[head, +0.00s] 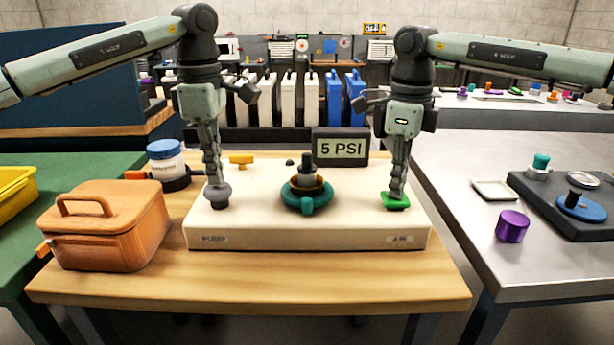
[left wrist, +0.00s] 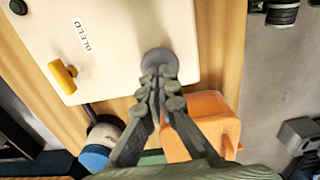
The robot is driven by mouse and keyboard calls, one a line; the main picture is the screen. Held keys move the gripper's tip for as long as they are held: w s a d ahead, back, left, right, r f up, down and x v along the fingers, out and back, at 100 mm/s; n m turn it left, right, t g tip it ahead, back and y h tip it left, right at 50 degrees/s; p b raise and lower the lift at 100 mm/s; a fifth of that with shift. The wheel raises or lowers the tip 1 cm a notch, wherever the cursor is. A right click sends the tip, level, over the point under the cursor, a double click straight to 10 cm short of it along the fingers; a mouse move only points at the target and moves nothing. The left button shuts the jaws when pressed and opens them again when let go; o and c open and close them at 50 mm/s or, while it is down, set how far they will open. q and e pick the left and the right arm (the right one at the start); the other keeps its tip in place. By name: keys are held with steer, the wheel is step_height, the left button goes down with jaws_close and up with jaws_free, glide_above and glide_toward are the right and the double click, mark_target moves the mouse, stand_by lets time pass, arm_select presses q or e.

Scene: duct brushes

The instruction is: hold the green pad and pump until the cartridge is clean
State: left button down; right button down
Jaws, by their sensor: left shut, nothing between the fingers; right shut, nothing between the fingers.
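A cream pump station (head: 262,225) stands on the wooden table. A green pad (head: 396,203) lies at its right front; my right gripper (head: 398,192) is shut, pointing down with its tips at the pad. A grey round knob (head: 219,199) is at the left; my left gripper (head: 213,182) is shut, its tips at the knob's top. The left wrist view also shows the knob (left wrist: 158,61) beyond the closed fingertips (left wrist: 159,78). A dark cartridge (head: 306,172) stands upright in a teal holder (head: 307,203) at the centre. Whether it is clean is too small to tell. A display (head: 341,148) reads 5 PSI.
A yellow handle (head: 241,159) sits at the station's back left, beside a BLEED label in the wrist view. An orange case (head: 110,225) and a white jar with a blue lid (head: 165,160) stand left. A purple cylinder (head: 512,226) is on the right table. The front wooden edge is clear.

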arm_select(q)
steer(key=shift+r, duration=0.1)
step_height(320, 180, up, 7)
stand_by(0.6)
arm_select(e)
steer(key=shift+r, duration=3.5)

▶ [Written request]: Set the data above down again exactly as given, with no pictures.

▶ [The solution]:
[head, +0.00s] 
[left wrist, +0.00s] 
The robot is driven by mouse and keyboard calls, one a line; the main picture is the screen. Held keys move the gripper's tip for as long as they are held: w s a d ahead, back, left, right, r f up, down and x v along the fingers, out and back, at 100 mm/s; n m turn it left, right, t g tip it ahead, back and y h tip it left, right at 50 degrees/s; p b raise and lower the lift at 100 mm/s; a fifth of that with shift. The wheel raises or lowers the tip 1 cm a notch, wherever the cursor is. A right click sends the tip, level, over the point under the cursor, a double click straight to 10 cm short of it along the fingers; a mouse move only points at the target and moves nothing. The left button shuts the jaws when pressed and opens them again when let go; o and c open and close them at 50 mm/s or, while it is down, set how far they will open. q and e pick the left and the right arm (the right one at the start); the other keeps its tip in place. By name: keys are held with steer, the wheel is step_height, the left button goes down with jaws_close and up with jaws_free, glide_above and glide_toward are the right and the double click, mark_target moves the mouse, stand_by lets time pass, arm_select presses q or e.

Scene: duct brushes

The instruction is: hold the green pad and pump until the cartridge is clean
State: left button down; right button down
Jaws, by their sensor: left shut, nothing between the fingers; right shut, nothing between the fingers.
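A cream pump station (head: 262,225) stands on the wooden table. A green pad (head: 396,203) lies at its right front; my right gripper (head: 398,192) is shut, pointing down with its tips at the pad. A grey round knob (head: 219,199) is at the left; my left gripper (head: 213,182) is shut, its tips at the knob's top. The left wrist view also shows the knob (left wrist: 158,61) beyond the closed fingertips (left wrist: 159,78). A dark cartridge (head: 306,172) stands upright in a teal holder (head: 307,203) at the centre. Whether it is clean is too small to tell. A display (head: 341,148) reads 5 PSI.
A yellow handle (head: 241,159) sits at the station's back left, beside a BLEED label in the wrist view. An orange case (head: 110,225) and a white jar with a blue lid (head: 165,160) stand left. A purple cylinder (head: 512,226) is on the right table. The front wooden edge is clear.

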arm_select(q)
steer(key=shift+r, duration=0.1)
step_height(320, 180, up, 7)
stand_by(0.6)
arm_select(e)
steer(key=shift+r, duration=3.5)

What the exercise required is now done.